Keep to the lines from the line containing "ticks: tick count" through the line containing "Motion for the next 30": copy them exactly and leave every picture out.

_Listing_
-.-.-

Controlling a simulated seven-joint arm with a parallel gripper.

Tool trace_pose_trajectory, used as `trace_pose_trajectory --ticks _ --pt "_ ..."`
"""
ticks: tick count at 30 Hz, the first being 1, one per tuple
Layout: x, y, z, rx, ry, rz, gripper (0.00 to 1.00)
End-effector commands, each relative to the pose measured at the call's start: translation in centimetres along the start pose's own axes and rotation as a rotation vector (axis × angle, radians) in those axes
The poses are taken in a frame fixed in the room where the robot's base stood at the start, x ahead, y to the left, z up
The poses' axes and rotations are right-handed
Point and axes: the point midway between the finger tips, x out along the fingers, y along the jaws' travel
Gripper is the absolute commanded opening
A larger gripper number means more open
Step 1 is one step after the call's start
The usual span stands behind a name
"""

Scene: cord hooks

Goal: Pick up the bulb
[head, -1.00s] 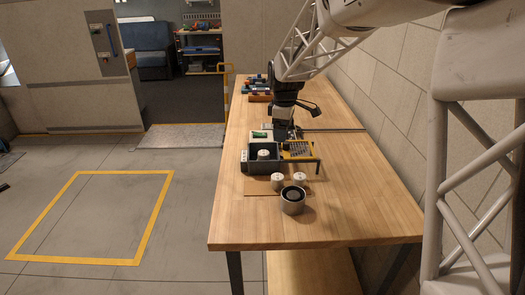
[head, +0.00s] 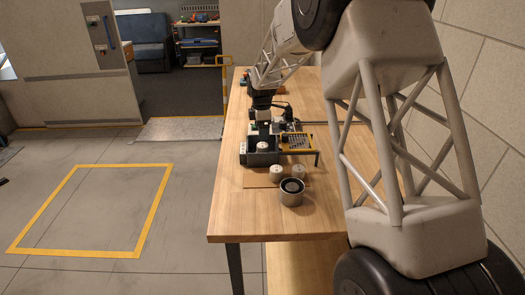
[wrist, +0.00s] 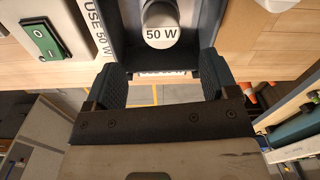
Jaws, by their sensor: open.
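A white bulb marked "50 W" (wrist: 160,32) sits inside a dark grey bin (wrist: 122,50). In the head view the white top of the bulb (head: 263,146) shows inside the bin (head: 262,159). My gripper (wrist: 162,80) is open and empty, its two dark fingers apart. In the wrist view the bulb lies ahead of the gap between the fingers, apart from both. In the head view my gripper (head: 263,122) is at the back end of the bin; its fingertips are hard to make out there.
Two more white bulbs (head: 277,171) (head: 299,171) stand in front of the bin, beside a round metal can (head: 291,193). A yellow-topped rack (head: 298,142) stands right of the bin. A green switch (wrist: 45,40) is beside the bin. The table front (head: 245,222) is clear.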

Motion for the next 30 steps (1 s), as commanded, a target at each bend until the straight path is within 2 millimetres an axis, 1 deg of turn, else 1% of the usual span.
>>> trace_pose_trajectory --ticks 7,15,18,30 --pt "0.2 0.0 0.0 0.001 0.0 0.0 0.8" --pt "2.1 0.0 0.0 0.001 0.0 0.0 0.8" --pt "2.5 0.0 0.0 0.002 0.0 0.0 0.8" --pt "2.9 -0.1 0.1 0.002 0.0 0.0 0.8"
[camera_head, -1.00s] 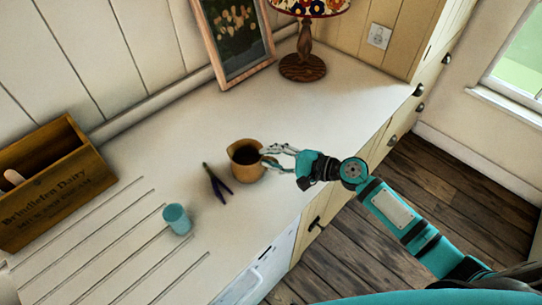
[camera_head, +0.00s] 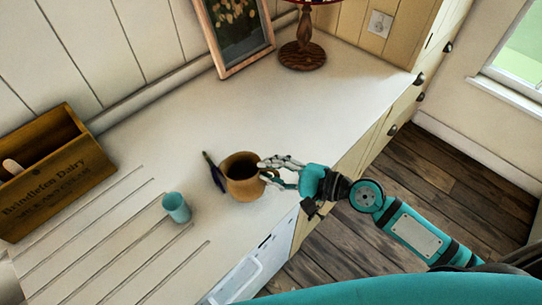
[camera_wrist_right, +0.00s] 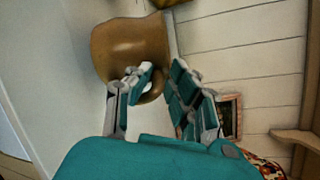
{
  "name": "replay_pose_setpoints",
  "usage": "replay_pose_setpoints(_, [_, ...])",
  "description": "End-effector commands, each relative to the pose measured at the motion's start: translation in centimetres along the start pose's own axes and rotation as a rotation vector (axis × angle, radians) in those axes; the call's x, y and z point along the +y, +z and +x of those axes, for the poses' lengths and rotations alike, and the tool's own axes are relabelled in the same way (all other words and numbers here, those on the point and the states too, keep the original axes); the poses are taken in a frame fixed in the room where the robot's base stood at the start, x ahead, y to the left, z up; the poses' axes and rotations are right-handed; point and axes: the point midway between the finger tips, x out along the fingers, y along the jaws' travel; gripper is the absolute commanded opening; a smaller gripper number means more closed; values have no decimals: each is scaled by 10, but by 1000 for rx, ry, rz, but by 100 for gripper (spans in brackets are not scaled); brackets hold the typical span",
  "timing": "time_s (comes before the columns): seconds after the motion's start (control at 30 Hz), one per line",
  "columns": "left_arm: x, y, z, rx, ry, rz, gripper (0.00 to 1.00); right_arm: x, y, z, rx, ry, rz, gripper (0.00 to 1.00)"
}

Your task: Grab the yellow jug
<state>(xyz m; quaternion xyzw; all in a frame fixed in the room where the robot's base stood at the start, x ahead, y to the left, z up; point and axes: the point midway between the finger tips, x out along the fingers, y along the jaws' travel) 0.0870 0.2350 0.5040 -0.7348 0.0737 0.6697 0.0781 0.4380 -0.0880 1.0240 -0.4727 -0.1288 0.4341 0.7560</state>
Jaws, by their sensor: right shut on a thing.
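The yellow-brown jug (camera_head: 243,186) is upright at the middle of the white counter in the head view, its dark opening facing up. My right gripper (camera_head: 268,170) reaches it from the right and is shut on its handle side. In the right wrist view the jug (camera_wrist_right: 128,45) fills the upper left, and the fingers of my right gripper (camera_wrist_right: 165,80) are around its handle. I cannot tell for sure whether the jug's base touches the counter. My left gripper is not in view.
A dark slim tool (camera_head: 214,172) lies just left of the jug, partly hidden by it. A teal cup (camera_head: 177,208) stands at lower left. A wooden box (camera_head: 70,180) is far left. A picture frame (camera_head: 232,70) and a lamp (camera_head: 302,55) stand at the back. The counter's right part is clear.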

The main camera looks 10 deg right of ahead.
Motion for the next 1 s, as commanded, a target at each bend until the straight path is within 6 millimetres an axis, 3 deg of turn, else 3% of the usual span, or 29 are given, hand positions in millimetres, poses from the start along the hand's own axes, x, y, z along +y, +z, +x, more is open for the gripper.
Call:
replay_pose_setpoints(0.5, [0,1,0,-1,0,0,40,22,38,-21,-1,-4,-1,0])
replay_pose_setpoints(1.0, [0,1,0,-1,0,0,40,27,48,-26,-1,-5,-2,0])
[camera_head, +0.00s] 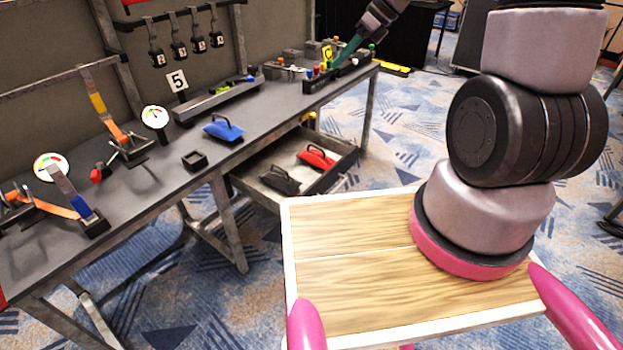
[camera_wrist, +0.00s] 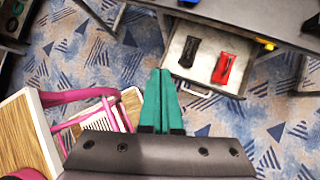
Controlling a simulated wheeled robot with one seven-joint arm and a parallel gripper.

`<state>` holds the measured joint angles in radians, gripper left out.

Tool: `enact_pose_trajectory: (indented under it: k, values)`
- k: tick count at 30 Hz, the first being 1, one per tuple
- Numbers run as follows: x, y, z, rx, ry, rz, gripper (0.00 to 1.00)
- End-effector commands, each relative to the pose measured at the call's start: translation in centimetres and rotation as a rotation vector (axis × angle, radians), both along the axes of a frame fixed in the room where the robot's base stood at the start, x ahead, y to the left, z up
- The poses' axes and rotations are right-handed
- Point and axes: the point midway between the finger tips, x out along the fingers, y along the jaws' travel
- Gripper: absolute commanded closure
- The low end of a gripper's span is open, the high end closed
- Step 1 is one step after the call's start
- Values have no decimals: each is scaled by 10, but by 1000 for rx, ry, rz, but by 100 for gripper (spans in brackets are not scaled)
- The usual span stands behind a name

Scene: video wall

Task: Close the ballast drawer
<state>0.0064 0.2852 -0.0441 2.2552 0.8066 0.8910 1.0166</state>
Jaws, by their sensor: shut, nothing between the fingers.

-.-.-

_Answer to this exercise_
ticks: tick count at 30 Hz, the first being 1, one per tuple
Layout: x, y, z, rx, ry, rz, gripper (0.00 to 1.00)
End-effector commands, each relative to the pose measured at the call's start: translation in centimetres along the start pose's own axes and rotation as a rotation vector (axis × angle, radians) in those axes
The poses are taken in a frame fixed in the room where the robot's base stood at the start, x ahead, y to the left, z up
The poses' axes and rotations are right-handed
Point and axes: the point midway between the finger tips, x out along the fingers, y along the jaws' travel
Gripper is the absolute commanded opening
A larger gripper number means more open
Step 1 is one step after the call's start
The usual span stands behind a name
"""

Scene: cord hooks

Goal: Pick up the bulb
[head, -1.00s] 
[head, +0.00s] 
[wrist, +0.00s] 
Jaws, by their sensor: open.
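A white bulb marked "50 W" (wrist: 160,32) sits inside a dark grey bin (wrist: 122,50). In the head view the white top of the bulb (head: 263,146) shows inside the bin (head: 262,159). My gripper (wrist: 162,80) is open and empty, its two dark fingers apart. In the wrist view the bulb lies ahead of the gap between the fingers, apart from both. In the head view my gripper (head: 263,122) is at the back end of the bin; its fingertips are hard to make out there.
Two more white bulbs (head: 277,171) (head: 299,171) stand in front of the bin, beside a round metal can (head: 291,193). A yellow-topped rack (head: 298,142) stands right of the bin. A green switch (wrist: 45,40) is beside the bin. The table front (head: 245,222) is clear.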

Motion for the next 30 steps (1 s), as commanded, a target at each bend until the straight path is within 2 millimetres an axis, 1 deg of turn, else 1% of the usual span.

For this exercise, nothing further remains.